— Start DATA LINES —

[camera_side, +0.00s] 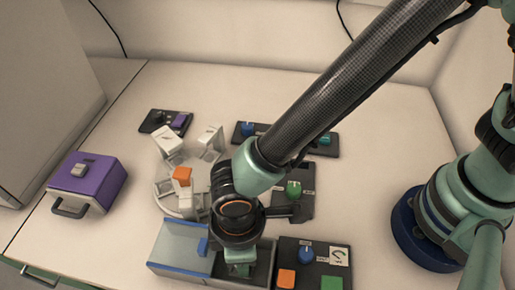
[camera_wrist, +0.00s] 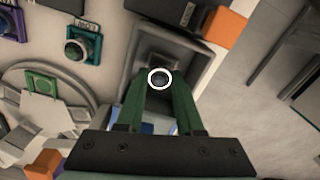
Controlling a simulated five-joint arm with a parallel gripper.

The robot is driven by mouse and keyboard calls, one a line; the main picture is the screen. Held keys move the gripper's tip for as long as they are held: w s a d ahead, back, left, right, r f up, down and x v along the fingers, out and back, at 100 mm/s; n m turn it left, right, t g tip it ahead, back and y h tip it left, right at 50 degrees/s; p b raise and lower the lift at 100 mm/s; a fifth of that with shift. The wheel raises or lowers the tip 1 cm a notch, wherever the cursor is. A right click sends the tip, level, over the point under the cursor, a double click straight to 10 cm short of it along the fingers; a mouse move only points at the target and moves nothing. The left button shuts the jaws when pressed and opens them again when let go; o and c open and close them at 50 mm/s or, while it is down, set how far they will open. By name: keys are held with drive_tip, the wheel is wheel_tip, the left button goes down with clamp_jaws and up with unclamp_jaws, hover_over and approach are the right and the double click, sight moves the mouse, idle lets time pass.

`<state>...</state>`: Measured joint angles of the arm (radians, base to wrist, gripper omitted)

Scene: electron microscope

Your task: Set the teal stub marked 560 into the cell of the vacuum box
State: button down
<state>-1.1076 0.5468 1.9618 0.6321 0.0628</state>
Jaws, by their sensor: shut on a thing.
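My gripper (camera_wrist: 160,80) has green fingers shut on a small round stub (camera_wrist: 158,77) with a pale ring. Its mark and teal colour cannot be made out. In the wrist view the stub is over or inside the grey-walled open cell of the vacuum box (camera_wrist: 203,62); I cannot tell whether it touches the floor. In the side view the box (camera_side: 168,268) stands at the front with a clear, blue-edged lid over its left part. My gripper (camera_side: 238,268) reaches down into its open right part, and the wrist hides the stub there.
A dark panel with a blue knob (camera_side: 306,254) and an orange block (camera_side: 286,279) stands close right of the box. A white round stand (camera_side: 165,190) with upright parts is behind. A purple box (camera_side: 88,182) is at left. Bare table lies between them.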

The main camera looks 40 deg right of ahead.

— End DATA LINES —

**SHORT EXERCISE**
Repeat the material above verbatim. Leave the pictures behind.

**RESPONSE BELOW**
[camera_side, +0.00s] 
[camera_wrist, +0.00s] 
Controlling a simulated five-joint arm with a parallel gripper.

The robot is driven by mouse and keyboard calls, one a line; the main picture is the screen. Held keys move the gripper's tip for as long as they are held: w s a d ahead, back, left, right, r f up, down and x v along the fingers, out and back, at 100 mm/s; n m turn it left, right, t g tip it ahead, back and y h tip it left, right at 50 degrees/s; p b raise and lower the lift at 100 mm/s; a fifth of that with shift. The wheel raises or lowers the tip 1 cm a notch, wherever the cursor is. A right click sends the tip, level, over the point under the cursor, a double click straight to 10 cm short of it along the fingers; a mouse move only points at the target and moves nothing. The left button shuts the jaws when pressed and opens them again when let go; o and c open and close them at 50 mm/s or, while it is down, set how far they will open. By name: keys are held with drive_tip, the wheel is wheel_tip, the left button goes down with clamp_jaws and up with unclamp_jaws, hover_over and approach are the right and the double click, sight moves the mouse, idle lets time pass.

`<state>...</state>`: Measured joint angles of the arm (radians, base to wrist, gripper omitted)

Scene: electron microscope

Your task: Set the teal stub marked 560 into the cell of the vacuum box
State: button down
<state>-1.1076 0.5468 1.9618 0.6321 0.0628</state>
Jaws, by their sensor: shut on a thing.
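My gripper (camera_wrist: 160,80) has green fingers shut on a small round stub (camera_wrist: 158,77) with a pale ring. Its mark and teal colour cannot be made out. In the wrist view the stub is over or inside the grey-walled open cell of the vacuum box (camera_wrist: 203,62); I cannot tell whether it touches the floor. In the side view the box (camera_side: 168,268) stands at the front with a clear, blue-edged lid over its left part. My gripper (camera_side: 238,268) reaches down into its open right part, and the wrist hides the stub there.
A dark panel with a blue knob (camera_side: 306,254) and an orange block (camera_side: 286,279) stands close right of the box. A white round stand (camera_side: 165,190) with upright parts is behind. A purple box (camera_side: 88,182) is at left. Bare table lies between them.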

The main camera looks 40 deg right of ahead.

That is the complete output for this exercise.